Prächtige und ganz außergewöhnliche Bilder zieren die Hausfassaden in der kleinen bayerischen Ansiedlung, sodass man sich in einem „lebendigen Bilderbuch“ wähnt. Diese Bezeichnung wird dem großen Dichter ebenfalls zugeschrieben. Und wirklich, als Fremder muss man unweigerlich stehen bleiben und sich die Geschichten anschauen, die die Hauswände erzählen. 

In kaum einer anderen Region wie hier zwischen Mittenwald, Krün und Wallgau gibt es so viele Fresken aus dem 18. Jahrhundert zu sehen, obwohl bemalte Fassaden, sogenannte „Lüftlmalereien“, so manchen Ort in Oberbayern zieren. So zum Beispiel auch im Passionsspielort Oberammergau.

Wer an einem sonnigen Tag die kunstvollen Gemälde betrachtet, fühlt sich wie in einem Freilichtmuseum.
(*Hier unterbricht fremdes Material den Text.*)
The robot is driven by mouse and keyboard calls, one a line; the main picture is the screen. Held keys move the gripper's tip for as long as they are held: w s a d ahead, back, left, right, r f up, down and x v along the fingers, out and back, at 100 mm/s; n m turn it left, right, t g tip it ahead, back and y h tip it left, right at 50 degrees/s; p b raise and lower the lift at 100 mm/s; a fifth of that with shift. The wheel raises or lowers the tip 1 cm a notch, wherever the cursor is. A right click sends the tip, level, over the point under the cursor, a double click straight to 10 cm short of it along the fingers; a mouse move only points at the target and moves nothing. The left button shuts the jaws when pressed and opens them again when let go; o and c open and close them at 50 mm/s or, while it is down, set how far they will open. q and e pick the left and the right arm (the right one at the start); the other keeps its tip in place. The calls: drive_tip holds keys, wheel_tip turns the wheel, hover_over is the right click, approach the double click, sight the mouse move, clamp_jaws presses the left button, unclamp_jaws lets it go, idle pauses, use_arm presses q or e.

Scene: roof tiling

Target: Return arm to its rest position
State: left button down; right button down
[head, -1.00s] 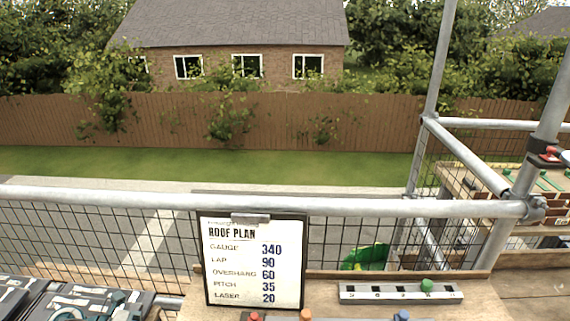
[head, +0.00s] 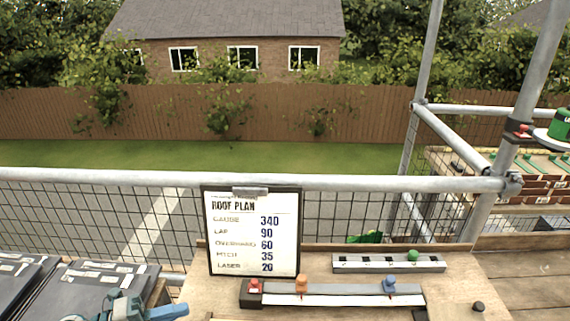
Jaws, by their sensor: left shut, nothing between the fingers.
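My left gripper (head: 172,311) is at the bottom left edge of the head view, grey and teal with blue fingers. It is shut and empty. It is in front of the stacks of dark slates (head: 88,284) and left of the wooden bench (head: 215,300). Most of the left arm is cut off by the lower edge. My right gripper is not in view.
On the bench stand the roof plan board (head: 252,232), a gauge bar with red, orange and blue knobs (head: 330,289), and a grey slotted strip with a green knob (head: 388,262). Scaffold rails (head: 330,183) run behind. A green laser (head: 560,125) sits at the far right.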

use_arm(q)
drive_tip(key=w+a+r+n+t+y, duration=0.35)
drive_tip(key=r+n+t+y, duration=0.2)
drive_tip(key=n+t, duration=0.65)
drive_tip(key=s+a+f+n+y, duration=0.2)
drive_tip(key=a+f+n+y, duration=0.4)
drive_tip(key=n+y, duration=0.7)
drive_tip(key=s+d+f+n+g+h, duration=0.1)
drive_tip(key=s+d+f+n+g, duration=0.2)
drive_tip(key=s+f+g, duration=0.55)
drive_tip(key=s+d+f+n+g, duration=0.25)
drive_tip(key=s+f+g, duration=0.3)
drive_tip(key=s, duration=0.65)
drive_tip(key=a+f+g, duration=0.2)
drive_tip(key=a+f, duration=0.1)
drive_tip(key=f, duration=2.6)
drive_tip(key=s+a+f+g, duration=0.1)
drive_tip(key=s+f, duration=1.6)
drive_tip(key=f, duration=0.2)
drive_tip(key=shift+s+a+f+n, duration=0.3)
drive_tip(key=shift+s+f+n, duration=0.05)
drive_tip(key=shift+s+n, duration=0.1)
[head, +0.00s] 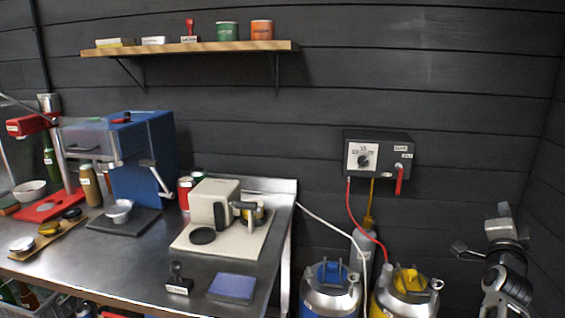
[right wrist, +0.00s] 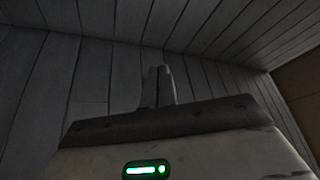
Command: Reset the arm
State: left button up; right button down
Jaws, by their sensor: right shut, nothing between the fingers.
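My right arm stands at the far right of the head view, with its gripper (head: 503,210) raised in front of the dark plank wall, to the right of the two kegs. The gripper points up and holds nothing. In the right wrist view its fingers (right wrist: 159,86) are together, with only wall planks around them. My left gripper is in neither view.
A steel counter (head: 130,262) at left carries a blue machine (head: 142,160), a cream machine (head: 214,197), a stamp and a blue pad. A blue-topped keg (head: 330,292) and a yellow-topped keg (head: 405,292) stand below a control box (head: 379,155). A shelf (head: 190,48) hangs above.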

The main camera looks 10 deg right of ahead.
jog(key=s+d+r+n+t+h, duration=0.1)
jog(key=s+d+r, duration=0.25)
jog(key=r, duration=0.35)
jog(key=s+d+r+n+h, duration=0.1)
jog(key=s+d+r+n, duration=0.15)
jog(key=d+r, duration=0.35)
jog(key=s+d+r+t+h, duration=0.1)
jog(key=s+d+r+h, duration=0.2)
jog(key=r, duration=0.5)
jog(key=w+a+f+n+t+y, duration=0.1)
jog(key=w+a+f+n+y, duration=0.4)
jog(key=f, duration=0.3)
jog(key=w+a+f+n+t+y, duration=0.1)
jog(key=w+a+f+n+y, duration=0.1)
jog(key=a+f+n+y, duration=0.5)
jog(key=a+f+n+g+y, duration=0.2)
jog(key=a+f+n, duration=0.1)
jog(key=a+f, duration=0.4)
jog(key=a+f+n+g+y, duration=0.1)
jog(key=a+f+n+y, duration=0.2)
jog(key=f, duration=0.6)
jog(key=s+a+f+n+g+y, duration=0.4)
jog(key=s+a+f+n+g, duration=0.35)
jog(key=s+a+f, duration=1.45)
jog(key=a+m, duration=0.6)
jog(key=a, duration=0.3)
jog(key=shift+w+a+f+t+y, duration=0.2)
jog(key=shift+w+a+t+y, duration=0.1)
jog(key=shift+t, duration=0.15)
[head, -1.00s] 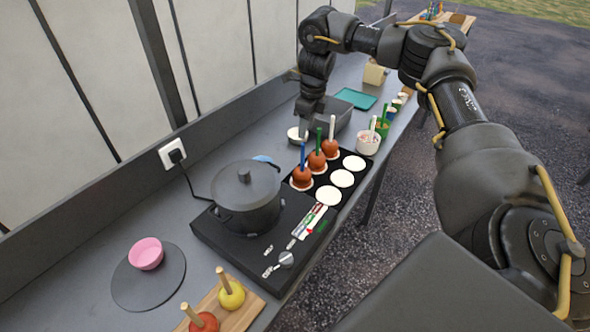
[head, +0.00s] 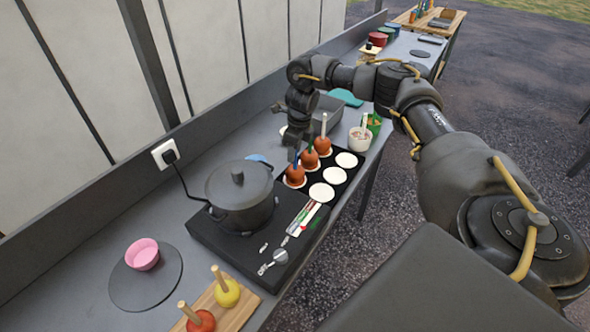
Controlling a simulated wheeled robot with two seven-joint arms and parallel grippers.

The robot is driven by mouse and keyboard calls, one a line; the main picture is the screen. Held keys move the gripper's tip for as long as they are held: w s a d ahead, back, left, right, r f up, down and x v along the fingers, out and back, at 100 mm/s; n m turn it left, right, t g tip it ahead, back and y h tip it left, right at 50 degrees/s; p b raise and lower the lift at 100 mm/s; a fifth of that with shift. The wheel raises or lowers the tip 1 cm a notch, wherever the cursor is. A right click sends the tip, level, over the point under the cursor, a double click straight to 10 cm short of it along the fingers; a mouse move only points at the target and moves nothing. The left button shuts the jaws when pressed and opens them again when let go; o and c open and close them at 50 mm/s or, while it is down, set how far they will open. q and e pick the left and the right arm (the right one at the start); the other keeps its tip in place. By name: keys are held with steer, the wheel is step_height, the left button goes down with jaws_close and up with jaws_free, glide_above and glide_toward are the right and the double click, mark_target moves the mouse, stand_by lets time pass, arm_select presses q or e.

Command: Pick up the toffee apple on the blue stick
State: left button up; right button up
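The toffee apple on the blue stick (head: 295,178) stands upright in the nearest place of the apples' row on a black tray (head: 306,182), stick up, on a white round. Beside it are a toffee apple on a green stick (head: 309,159) and one on a white stick (head: 322,145). My right gripper (head: 293,153) points down at the top of the blue stick and partly hides it. The fingers are dark and small, so I cannot tell whether they are open or touch the stick. My left gripper is not in view.
A dark lidded pot (head: 239,195) stands on a black hob (head: 205,232) near the gripper. A white cup (head: 359,139) and a green container (head: 374,124) stand beyond the tray. A pink bowl (head: 142,254) and a board with a yellow apple (head: 226,292) and a red apple (head: 201,321) are nearer.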

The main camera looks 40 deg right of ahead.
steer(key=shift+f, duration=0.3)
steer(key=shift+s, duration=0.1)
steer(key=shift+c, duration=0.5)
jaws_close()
Woher der Begriff „Lüftlmalerei“ stammt, ist unklar. Wer dabei an Malereien in großer Höhe denkt, liegt falsch. Eher ist anzunehmen, dass diese Kunst ihren Namen durch den Maler Franz Seraph Zwinck (1748–1792) bekam. Dieser schuf zwischen Mittenwald und Oberammergau beeindruckende Werke, und sein Haus und Hof in Oberammergau hatte den Hausnamen „Lüftl“. 

Hausnamen sind in Bayern  nichts Ungewöhnliches. Sie werden dem Namen des Besitzers vorangestellt und dienten früher den Menschen zur Unterscheidung ihrer Höfe. So könnte die Bezeichnung daraus entstanden sein, dass man sein Haus be­malt haben wollte „wie vom Lüftl“. 

Die Hausdekorationen zeugen von tiefer Frömmigkeit ihrer Besitzer, berichten aber auch vom Alltagsgeschehen, ihren Berufen oder Lebensvorstellungen. Diese Art der Volkskunst ist Freskomalerei. Auf den noch feuchten Kalkputz wurden die Malereien aufgetragen. Wenn das Wasser verduns­tete, verband sich der Kalk durch eine chemische Reaktion mit den Farbpigmenten. So wurde aus der Malerei eine haltbare, wasserunlösliche Schicht, die ihren Reiz über Jahrhunderte bewahrte.

Heute werden diese Malereien nur noch von wenigen Künstlern ausgeführt. Und wenn, dann als „al secco“, auf trockenem Putz. Die alte Technik „al fresco“, auf feuchtem Putz, forderte eine äußerst rasche Hand. Es wurde immer nur so viel Mörtelschicht aufgetragen, wie der Maler an einem Tage schaffen konnte. Bei der Seccotechnik können große Flächen bearbeitet werden, ohne die „Feuchtzeiten“ des Putzes stets zu beachten. Allerdings sind die Malereien auf trockenem Putz nicht so lange haltbar. 

Doch egal, welcher Technik man den Vorzug gibt, eine sichere Hand, einen ausgeprägten Sinn für Perspektive und Proportionen benötigt jeder Lüftlmaler. Es gibt keine Ausbildung zu diesem Be­ruf. Künstler, die sich an die Technik heranwagen, müssen es sich selbst aneignen. Diese Handwerkskunst hat ihren Ur­sprung in der italienischen Fassadenmalerei. Die Idee jedoch, Gebäude architektonisch mit Schmuckelementen herauszuputzen, ist be­reits in der Antike zu finden. 

Dass sich gerade in dieser Gegend die barocke Pracht an Hauswänden entfalten konnte, hat mit der Lage Mittenwalds an der Rottstraße zwischen Venedig und den Reichsstädten Augsburg und Nürnberg zu tun. Auf dieser Handelsstraße wurden Waren, aber auch kulturelle Dinge transportiert. Reiche Bürger wollten durch üppig bemalte Fassaden ihren Reichtum zur Schau stellen.

Nicht verwunderlich ist, dass prächtige Kunstwerke oft rund um Marktplätze an den Hauswänden sehr reicher Bürger zu finden sind. Im 19. Jahrhundert gab es eine Veränderung im Geschmack. Lüftlmalerei wurde uninteressant. Durch Abriss und Übermalung gingen viele Malereien verloren. Heutzutage sind in Mittenwald noch 22 historische Malereien erhalten, aber 100 neue kamen hinzu.